Caracas has long held that the Essequibo river to the region’s east is its natural border, as it was during Spanish rule before 1899. But Venezuela’s interest in pressing that claim has fluctuated. In 2004, while seeking international support for his Bolivarian revolution, Chávez said in Guyana that Georgetown had the right to grant concessions in the Essequibo territory.
But since 2015, when ExxonMobil announced it had found oil beneath the waters off the Essequibo coast in the Stabroek Block, Caracas has adopted a more bellicose tone (well, of course).
In October this year, the US major — which leads a consortium producing oil in the South American country — made another find in the waters claimed by Venezuela. Drilling bids were awarded to companies including Exxon, French major Total, and local company Sispro. Francisco Monaldi, a Latin America energy expert at Rice University in Houston, said: “So far Exxon’s wells and discoveries are in the area north of Guyana’s undisputed land territory, but the awarded oil blocks do go into the disputed waters.”

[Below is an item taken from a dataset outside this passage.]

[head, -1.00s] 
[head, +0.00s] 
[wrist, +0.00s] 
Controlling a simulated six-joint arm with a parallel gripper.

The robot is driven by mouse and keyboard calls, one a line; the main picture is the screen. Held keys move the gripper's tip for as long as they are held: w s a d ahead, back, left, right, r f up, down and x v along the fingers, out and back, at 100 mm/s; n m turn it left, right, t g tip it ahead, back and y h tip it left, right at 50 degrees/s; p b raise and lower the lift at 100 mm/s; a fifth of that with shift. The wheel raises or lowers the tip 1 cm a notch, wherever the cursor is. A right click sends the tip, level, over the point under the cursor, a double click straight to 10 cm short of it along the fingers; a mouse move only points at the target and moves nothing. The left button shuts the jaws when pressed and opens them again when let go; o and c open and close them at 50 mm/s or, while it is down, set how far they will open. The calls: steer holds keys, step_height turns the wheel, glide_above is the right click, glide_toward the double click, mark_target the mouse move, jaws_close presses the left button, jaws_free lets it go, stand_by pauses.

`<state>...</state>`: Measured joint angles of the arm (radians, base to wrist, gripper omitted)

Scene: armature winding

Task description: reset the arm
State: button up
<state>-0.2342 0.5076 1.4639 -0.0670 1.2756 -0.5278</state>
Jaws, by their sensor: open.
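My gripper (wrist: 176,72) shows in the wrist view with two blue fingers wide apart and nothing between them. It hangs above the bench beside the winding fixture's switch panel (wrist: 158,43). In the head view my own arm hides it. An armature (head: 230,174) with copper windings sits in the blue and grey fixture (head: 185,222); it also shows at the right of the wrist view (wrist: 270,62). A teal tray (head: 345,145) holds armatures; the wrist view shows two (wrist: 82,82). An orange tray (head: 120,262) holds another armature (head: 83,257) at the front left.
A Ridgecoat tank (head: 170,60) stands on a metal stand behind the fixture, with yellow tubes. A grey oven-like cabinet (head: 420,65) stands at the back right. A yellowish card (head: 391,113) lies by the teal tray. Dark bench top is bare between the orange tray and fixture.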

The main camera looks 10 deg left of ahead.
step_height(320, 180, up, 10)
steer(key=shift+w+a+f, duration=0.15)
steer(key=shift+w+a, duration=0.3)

Oil is transforming the Guyanese economy, which grew 62 per cent last year, according to the IMF, and is projected to expand another 37 per cent this year. With around 11bn barrels in reserves and a population of just 800,000, the country has the largest amount of oil per capita in the world.
Meanwhile, Venezuela has the world’s largest proven reserves, and in its heyday at the turn of the century pumped about 3mn barrels per day, but mismanagement, corruption and sanctions led production to collapse. In September this year, it pumped 735,000 bpd.
Exxon said that “border issues are for governments and appropriate international organisations to address”.
Still, we wouldn't be surprised if Darren Woods is quietly putting together a mercenary army to quietly take out Maduro. It should cost him at most 2-3 days worth of oil extraction revenues.